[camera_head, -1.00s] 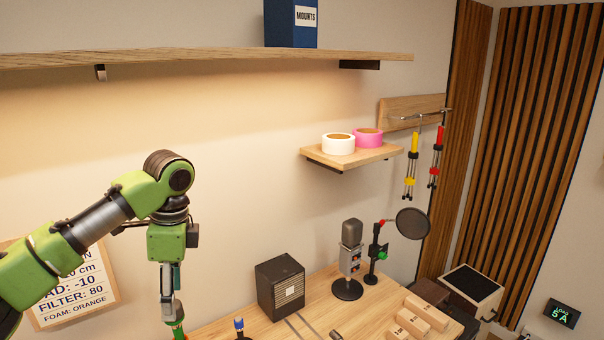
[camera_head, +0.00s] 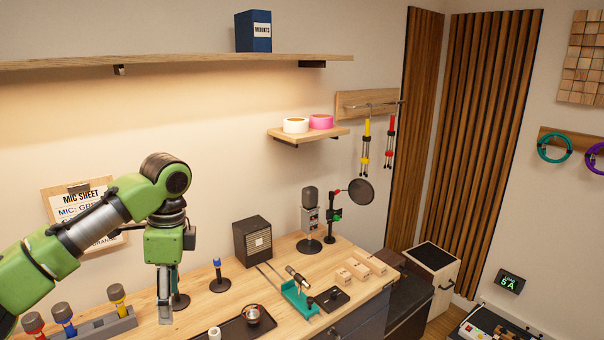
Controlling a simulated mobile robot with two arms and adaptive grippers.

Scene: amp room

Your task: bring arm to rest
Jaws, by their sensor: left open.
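My left arm comes in from the left, its green and grey links bent at the elbow. My left gripper (camera_head: 165,310) points straight down above the left part of the wooden desk (camera_head: 195,300). It is seen edge-on, its jaws are apart, and nothing shows between them. A dark stand with a round base is partly hidden just behind it. My right gripper is not in view.
A rack (camera_head: 105,326) with several microphones stands left of the gripper. A dark tray (camera_head: 232,329) with a small metal item, a blue-topped stand (camera_head: 219,276), a teal holder (camera_head: 299,297) and a speaker (camera_head: 252,240) stand to the right. A shelf (camera_head: 200,61) runs above.

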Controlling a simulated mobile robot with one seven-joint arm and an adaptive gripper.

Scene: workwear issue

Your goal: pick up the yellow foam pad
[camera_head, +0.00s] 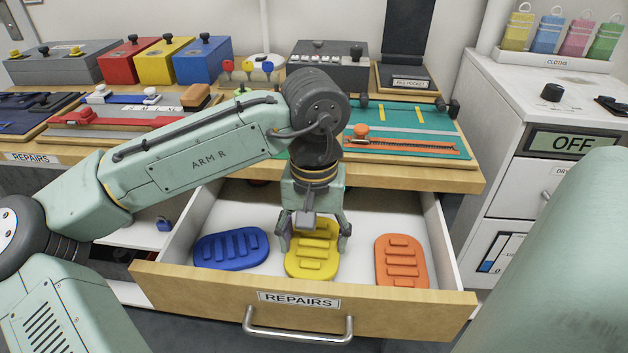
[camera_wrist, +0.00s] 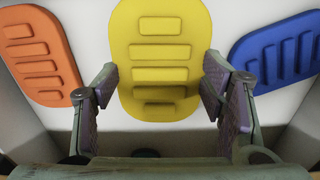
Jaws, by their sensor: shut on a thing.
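The yellow foam pad (camera_head: 311,262) is a rounded oval with raised ribs, in the open drawer between a blue pad and an orange pad. My gripper (camera_head: 314,240) reaches down into the drawer, with one finger on each side of the yellow pad. In the wrist view, the yellow pad (camera_wrist: 160,58) lies between the two finger pads, which are close to its side edges near its lower end. My gripper (camera_wrist: 165,98) is shut on the yellow pad. Whether the pad is clear of the drawer floor cannot be told.
The blue pad (camera_head: 231,249) lies left and the orange pad (camera_head: 401,262) right in the drawer. The drawer front (camera_head: 400,307) bears a REPAIRS label. The worktop above holds coloured boxes and a green board (camera_head: 405,128). A white cabinet (camera_head: 510,110) stands at right.

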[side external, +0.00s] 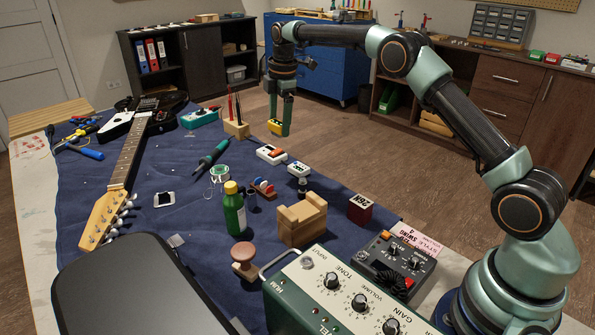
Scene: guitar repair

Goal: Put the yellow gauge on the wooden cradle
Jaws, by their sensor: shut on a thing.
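My gripper (279,118) is at the upper middle of the side external view, pointing down. It is shut on the yellow gauge (278,127), a small yellow block with dark details. The gauge hangs near the far right edge of the blue cloth, apparently above it. The wooden cradle (303,221) is a light wood block with raised ends and a dip between them. It stands on the cloth in front, nearer the camera, and its dip looks empty. My gripper is well behind it and a little to the left.
A green bottle (234,209) and a wooden knob (244,257) stand left of the cradle. A small white-topped device (299,169) is behind it, and a dark red block (360,209) is to its right. A green amplifier (345,290) is in front. An electric guitar (125,165) lies left.

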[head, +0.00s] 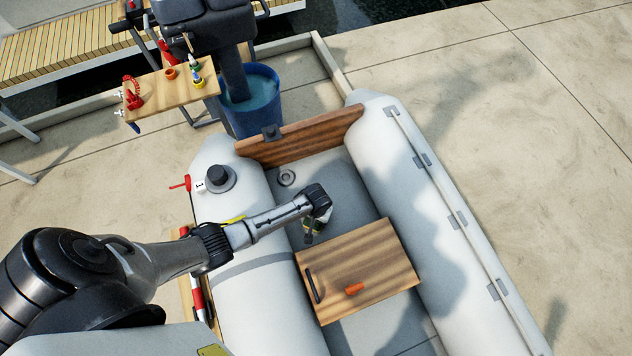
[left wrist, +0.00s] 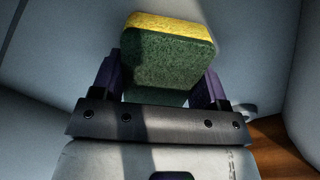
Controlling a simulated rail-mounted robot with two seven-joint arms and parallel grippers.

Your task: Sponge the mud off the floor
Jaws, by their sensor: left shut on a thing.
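My left gripper (head: 311,233) reaches down into the grey inflatable boat, between the side tube and the wooden seat. In the left wrist view its fingers (left wrist: 163,82) are shut on a sponge (left wrist: 168,62), which has a dark green face and a yellow layer. The sponge is mostly hidden by the gripper in the head view. The boat's grey floor (head: 350,188) shows between the tubes; I cannot make out any clear mud on it, and part is hidden by my arm and the seat. My right gripper is not in view.
The wooden seat (head: 378,262) with an orange plug-like item (head: 354,289) lies close to the gripper. A wooden transom (head: 300,138) closes the boat's far end. A blue bucket of water (head: 254,103) stands beyond it. Light tubes (head: 425,165) border the floor.

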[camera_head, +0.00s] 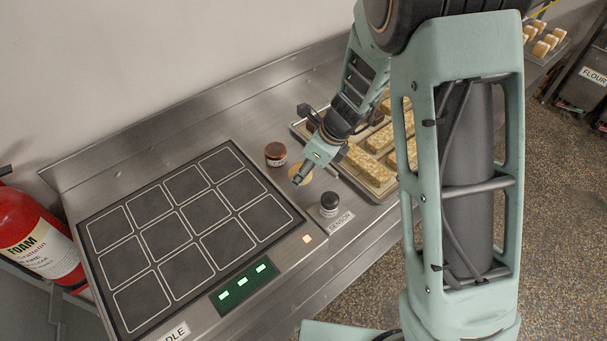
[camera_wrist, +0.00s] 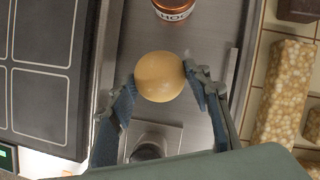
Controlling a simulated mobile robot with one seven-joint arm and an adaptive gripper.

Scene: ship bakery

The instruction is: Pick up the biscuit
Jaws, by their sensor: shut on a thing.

++++

-- What is expected --
Transcribe exactly, please, the lines between the start of the records above and the line holding "Your task: bring arm to rest", counting both of those lines and omitting pictures.

-- The completed task --
[camera_head, -1.00s] 
[camera_head, +0.00s] 
Controlling a simulated mobile robot with two arms and adaptive grippers.

Scene: amp room

Your task: bring arm to rest

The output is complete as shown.